Of course, these examples won’t always resonate, but when they do, you’ll see a spark in your target’s eye. Besides, you don’t have to be a 1994 grad to understand the Nirvana reference.

Generational differences matter. One Harley-Davidson dealer I know casually asks customers during their purchase experience for the name of their favorite song in high school. Then when the customer takes delivery of the motorcycle, guess what song is booming through the store’s sound system? The music creates strong, positive feelings about the experience and improves the dealership’s customer satisfaction scores.

Just remember: Every generation has a different frame of reference. For example, to Millennials, a “45” has always been a gun and never a record, and Elton John was never a rock star.

What Ben Franklin Can Teach Us About Persuasion

Ben Franklin is one of my favorite historical figures.

Known for many things besides being a Founding Father of the United States, Franklin was an astute observer of human behavior and effectively practiced persuasion, Franklin in 1736 was chosen without opposition to be clerk of the Pennsylvania General Assembly. The next year, he again was chosen. But this time, a new Assembly member offered a long argument against Franklin and in support of another candidate. Franklin won out, but he found it disconcerting that the Assembly member — a person of influence — rallied so publicly against him. Franklin knew he needed to win him over and didn’t want to appear obsequious or servile in his approach.

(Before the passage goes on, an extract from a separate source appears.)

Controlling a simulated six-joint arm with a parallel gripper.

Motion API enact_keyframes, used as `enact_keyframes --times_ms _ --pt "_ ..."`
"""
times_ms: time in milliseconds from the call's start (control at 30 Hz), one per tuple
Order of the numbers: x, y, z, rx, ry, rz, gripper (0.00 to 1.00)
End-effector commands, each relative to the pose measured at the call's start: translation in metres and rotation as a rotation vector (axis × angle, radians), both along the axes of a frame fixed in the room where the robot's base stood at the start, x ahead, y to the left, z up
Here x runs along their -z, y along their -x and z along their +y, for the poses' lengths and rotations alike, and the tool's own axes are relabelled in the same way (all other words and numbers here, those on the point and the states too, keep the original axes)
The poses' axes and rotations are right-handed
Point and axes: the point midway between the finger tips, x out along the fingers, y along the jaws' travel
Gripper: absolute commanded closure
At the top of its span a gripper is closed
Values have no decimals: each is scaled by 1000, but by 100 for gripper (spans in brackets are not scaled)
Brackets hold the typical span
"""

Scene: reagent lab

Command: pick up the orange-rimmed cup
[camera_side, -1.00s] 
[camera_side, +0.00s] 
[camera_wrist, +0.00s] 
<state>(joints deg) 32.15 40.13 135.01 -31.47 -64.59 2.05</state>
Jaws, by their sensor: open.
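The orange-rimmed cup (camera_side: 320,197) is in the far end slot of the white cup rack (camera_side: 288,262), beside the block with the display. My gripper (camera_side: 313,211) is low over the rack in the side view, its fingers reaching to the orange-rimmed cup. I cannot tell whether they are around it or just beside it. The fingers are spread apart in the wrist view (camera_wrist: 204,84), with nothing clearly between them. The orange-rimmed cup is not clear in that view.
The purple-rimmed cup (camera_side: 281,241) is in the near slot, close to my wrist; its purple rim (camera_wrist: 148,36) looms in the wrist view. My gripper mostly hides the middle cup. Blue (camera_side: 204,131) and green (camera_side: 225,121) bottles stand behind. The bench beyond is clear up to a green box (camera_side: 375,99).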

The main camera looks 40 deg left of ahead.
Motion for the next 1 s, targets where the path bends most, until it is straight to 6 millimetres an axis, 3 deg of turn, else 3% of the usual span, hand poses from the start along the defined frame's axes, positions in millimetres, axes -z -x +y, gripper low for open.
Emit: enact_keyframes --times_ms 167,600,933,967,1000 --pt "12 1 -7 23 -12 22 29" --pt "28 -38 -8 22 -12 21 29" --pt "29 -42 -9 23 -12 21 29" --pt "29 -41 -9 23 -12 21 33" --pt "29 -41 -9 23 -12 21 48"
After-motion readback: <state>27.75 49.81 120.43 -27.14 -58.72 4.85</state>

So what did Benjamin Franklin do?

He eventually asked his adversary if he would be so kind as to lend him a rare book from his library. Franklin was renowned for his discerning taste in books, and his target proudly agreed to lend him the requested copy. Franklin showed his gratitude with a nice note later on, and evermore the two men enjoyed a life-long positive relationship.

This episode is said to have inspired Franklin to coin this aphorism: “He that has once done you a kindness will be more ready to do you another, than he whom you yourself have obliged.”

The lesson here? If something about you is off-putting to someone else, follow Franklin’s lead and make an effort to change that person’s mind.

What Role Does Memory Play in Effective Persuasion?

We all have biases — regardless of whether we admit them.

Perhaps the root of all bias is availability. What this means is that we have a tendency to give the most credence to what we can most easily recall. If we remember an occurrence quickly, without much effort, we find it perfectly suited for whatever the question is before us.

For perfect examples of this, look no further than your relationship with your spouse or significant other. People in relationships often share the burden of household responsibilities. One of the main areas of contention between couples is “fair share” — as in, “Is the other person doing his or her fair share of the chores around here?”

The conflict occurs when one person believes he is doing more than the other. What might be happening, though, is that both individuals are falling prey to the bias of availability. What you remember, and therefore exaggerate, is the last time you did the dishes, or you took out the trash, or you made the bed. So in your mind, you think you always do something, and the other person never does it. See any potential problems?

Availability bias also can cause problems at the office, as your brain actually substitutes one question for another. Let’s say your vice president of engineering asks you to recommend the best-qualified supplier to provide exhaust systems for your company’s new engine. And in our conversation about this topic, you say, “We should go with Wilson’s Exhausts.”

What may actually have taken place in your mind is not a careful analysis based on price, reliability, quality and suitability for this particular engine. Rather, you might just recommend any exhaust system provider you can remember. Your brain may have substituted the question, “Who’s the best?” with “Who can you name?”

Availability also most impacts us when we are trying to gauge the relative size of a category or the frequency of an occurrence. How large is the market for red laser wall levels? (Huge! I used one this weekend!) How often are Wall Street traders arrested for illegal activity? (All the time, I just read an article about another one yesterday.)

The insufficiency of the reasoning in these examples is obvious, but it is the rare individual who would submit to the more difficult task of learning the actual statistics that would answer either of the above questions more accurately. Many people simply don’t want to work that hard. We take the path of least intellectual effort. We’re human.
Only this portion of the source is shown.